While the film credits are fun, it’s the music and performing live that Cooper is truly passionate about.

“We’ve never changed what we do,” he said. “We’ve always done guitar-driven hard rock with the best hard rock band around, and then we add the theatrics to it. The lyrics are actually the script for the show.” 

And that script constantly changes, so the show you might have seen in January 2022 at Honeywell Center in Wabash won’t be the same one you will see at the Coliseum.

“If you saw our last show, which was the haunted castle kind of place, this is an entirely new show,” he said. “It’s new staging, new sets, new theatrics, new everything. But, of course we’re going to do all the hits. We can’t take those out because the crowd would be very angry if we took those 20 songs out. Then we try to add three or four songs they aren’t expecting. There’s 30 albums, so there’s so many places to go with that.”

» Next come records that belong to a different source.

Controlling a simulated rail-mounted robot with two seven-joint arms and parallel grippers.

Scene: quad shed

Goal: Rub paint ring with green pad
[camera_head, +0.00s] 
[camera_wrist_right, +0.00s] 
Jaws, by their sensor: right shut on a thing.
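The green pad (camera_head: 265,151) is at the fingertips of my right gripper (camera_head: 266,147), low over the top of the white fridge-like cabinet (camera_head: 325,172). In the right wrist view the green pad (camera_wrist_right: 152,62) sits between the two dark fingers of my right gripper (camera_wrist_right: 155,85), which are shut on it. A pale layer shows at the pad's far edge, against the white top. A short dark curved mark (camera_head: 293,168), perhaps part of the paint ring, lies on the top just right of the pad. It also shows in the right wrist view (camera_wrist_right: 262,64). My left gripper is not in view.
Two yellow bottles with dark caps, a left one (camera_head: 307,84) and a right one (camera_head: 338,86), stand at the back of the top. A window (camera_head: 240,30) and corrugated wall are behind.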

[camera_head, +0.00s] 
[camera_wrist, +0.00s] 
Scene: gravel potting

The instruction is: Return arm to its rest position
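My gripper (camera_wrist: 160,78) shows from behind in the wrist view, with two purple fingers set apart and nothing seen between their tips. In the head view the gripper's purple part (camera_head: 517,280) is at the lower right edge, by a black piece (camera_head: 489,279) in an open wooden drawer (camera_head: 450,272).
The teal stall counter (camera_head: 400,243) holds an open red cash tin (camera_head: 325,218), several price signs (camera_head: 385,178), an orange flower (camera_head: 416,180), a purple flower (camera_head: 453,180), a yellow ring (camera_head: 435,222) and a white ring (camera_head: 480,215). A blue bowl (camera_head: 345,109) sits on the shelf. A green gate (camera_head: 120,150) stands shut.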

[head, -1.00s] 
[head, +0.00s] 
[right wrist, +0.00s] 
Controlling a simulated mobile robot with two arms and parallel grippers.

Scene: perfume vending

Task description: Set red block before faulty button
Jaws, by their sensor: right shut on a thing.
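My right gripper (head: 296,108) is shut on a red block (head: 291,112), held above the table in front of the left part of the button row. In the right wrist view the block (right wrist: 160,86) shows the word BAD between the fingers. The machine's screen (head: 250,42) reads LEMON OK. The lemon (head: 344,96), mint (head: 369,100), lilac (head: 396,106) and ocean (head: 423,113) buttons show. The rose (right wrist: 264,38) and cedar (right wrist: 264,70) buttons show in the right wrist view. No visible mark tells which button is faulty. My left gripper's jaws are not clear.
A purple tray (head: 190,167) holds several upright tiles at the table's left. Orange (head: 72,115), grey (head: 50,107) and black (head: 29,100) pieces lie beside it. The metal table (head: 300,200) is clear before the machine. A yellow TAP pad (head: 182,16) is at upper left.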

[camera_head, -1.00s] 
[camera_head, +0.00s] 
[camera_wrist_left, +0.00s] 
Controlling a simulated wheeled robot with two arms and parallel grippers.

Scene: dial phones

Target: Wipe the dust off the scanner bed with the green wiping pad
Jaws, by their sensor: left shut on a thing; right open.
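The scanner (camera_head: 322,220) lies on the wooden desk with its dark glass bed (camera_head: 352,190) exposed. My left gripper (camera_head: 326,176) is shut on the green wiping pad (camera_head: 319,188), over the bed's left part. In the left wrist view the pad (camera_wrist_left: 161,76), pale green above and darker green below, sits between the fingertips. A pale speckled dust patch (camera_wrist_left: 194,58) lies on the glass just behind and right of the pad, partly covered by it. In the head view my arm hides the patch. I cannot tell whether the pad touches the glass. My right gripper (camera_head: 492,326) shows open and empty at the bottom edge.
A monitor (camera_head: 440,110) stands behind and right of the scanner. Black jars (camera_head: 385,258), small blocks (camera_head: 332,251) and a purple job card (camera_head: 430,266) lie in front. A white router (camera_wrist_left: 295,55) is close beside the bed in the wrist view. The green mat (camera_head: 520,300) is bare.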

The latest of those albums is 2021’s Detroit Stories, and he’ll have a live recording coming out in June, Live in Rio, with Johnny Depp, Joe Perry, and Tommy Henriksen.

“The crazy thing is, I’m in better shape now than I was 30, 40 years ago,” Cooper said. “I go on tour now just because I love performing more than just about anything else. And, I play golf anyways when I’m (on) tour. People always go, ‘Why don’t you retire?’ I go, ‘Why don’t you retire? I’m not retiring. Mick Jagger’s not retiring, and if he’s not retiring, I’m not retiring.’ ”

Not only is he not retiring, he’s still looking to “shock rock” your world.

“We’re still there to knock you out,” he said. “The idea is to go up on stage and just kill the audience every night. That’s just the way those bands (from the ’60s and ’70s) are and the way we are.”